Panel members and attendees raised multiple protections they want in a local ordinance: bans on removing topsoil from a site unless it is returned or otherwise protected, clear well‑testing benchmarks before construction in karst terrain, and insurance requirements for operators during construction and operation. Commissioners emphasized the need for recorded maintenance or access agreements where utilities or wells are shared and suggested including remediation language to address well or water‑quality complaints.

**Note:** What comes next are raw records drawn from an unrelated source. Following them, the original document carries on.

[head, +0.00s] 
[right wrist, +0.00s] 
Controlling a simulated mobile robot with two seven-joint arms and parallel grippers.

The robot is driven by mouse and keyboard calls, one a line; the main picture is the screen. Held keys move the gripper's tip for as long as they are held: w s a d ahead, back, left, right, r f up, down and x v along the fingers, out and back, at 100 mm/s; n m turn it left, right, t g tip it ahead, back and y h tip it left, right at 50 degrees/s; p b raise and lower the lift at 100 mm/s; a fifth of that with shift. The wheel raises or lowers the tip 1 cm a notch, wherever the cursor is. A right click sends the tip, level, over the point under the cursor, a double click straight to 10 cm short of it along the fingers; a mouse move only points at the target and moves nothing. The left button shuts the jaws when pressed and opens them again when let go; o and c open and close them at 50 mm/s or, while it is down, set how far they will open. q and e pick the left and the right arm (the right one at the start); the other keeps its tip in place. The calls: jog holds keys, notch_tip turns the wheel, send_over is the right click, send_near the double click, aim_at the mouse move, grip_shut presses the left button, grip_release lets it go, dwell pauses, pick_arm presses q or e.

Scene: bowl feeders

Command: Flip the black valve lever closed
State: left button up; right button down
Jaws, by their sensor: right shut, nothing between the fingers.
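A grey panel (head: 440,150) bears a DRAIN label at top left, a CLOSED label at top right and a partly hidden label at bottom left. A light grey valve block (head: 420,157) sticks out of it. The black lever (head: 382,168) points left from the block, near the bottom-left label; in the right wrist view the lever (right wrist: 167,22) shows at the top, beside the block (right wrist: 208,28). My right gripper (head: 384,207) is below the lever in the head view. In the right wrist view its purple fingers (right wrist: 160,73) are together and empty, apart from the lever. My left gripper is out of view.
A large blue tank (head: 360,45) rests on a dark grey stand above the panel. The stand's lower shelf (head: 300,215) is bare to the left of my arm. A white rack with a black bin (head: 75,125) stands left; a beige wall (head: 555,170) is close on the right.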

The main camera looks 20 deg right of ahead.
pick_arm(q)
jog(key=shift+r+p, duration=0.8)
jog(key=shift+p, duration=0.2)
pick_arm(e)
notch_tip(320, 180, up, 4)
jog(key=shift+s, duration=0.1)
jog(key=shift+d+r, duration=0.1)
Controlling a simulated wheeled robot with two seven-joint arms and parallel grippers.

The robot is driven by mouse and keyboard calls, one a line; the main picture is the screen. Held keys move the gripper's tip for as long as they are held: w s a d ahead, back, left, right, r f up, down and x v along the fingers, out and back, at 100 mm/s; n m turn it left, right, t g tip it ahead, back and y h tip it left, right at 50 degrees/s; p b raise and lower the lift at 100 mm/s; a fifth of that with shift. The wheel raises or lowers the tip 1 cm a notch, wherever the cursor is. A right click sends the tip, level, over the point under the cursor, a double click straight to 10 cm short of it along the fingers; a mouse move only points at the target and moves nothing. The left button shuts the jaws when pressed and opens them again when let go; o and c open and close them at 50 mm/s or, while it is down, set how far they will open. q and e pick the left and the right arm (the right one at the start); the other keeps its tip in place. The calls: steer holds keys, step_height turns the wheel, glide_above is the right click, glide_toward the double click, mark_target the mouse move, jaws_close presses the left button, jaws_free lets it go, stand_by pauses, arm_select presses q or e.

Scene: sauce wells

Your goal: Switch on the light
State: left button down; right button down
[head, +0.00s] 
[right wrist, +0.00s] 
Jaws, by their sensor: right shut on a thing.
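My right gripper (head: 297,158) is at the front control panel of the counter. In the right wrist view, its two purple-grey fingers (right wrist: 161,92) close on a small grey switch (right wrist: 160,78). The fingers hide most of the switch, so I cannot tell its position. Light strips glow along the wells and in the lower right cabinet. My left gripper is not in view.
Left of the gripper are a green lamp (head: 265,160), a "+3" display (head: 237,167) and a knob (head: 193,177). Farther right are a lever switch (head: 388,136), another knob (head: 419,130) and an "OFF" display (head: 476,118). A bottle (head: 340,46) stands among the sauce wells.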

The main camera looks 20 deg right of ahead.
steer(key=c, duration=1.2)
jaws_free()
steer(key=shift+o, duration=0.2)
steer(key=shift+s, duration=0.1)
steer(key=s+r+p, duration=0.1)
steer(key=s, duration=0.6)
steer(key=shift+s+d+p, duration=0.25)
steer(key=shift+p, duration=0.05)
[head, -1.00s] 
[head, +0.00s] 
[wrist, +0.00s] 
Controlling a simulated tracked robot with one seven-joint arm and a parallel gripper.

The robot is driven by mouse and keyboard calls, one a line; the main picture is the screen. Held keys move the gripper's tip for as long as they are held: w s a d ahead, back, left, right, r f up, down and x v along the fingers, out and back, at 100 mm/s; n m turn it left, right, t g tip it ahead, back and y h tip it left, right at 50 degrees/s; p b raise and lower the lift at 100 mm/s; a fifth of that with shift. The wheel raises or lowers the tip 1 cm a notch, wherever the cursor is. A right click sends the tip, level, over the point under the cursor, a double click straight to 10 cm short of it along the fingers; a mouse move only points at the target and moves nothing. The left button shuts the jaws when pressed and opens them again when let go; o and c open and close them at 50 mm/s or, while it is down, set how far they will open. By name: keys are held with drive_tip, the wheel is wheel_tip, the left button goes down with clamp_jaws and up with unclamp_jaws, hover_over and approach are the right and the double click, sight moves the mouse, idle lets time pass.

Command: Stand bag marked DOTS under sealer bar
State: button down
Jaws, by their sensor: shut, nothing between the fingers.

Owen, representing landowners and solar proponents, urged the commission to trust landowners who have negotiated deals and defended the use of NDAs in private negotiations. "These landowners are savvy...they've all had attorneys review these agreements," Owen said, and he recommended a strong, locally tailored ordinance to manage risks rather than blanket exclusion.
Commissioners also discussed possible acreage caps. Members compared Harrison County's limits (200‑acre cap for a single utility site and a countywide cap of 2,000 acres) with proposals discussed locally that range into the thousands of acres; the commission asked staff to consider acreage limits either as absolute acres or as a percentage of county land.
The commission asked staff to obtain a Word copy of the Harrison County document for collaborative editing and to return with draft language — including specific well‑testing protocols, topsoil management, insurance requirements and options for acreage caps — before the May 12 public hearing.
Next steps: staff will try to obtain the Harrison County Word file, draft local adaptations addressing the stated technical concerns, and circulate proposed language for the commission and public ahead of the next public hearing.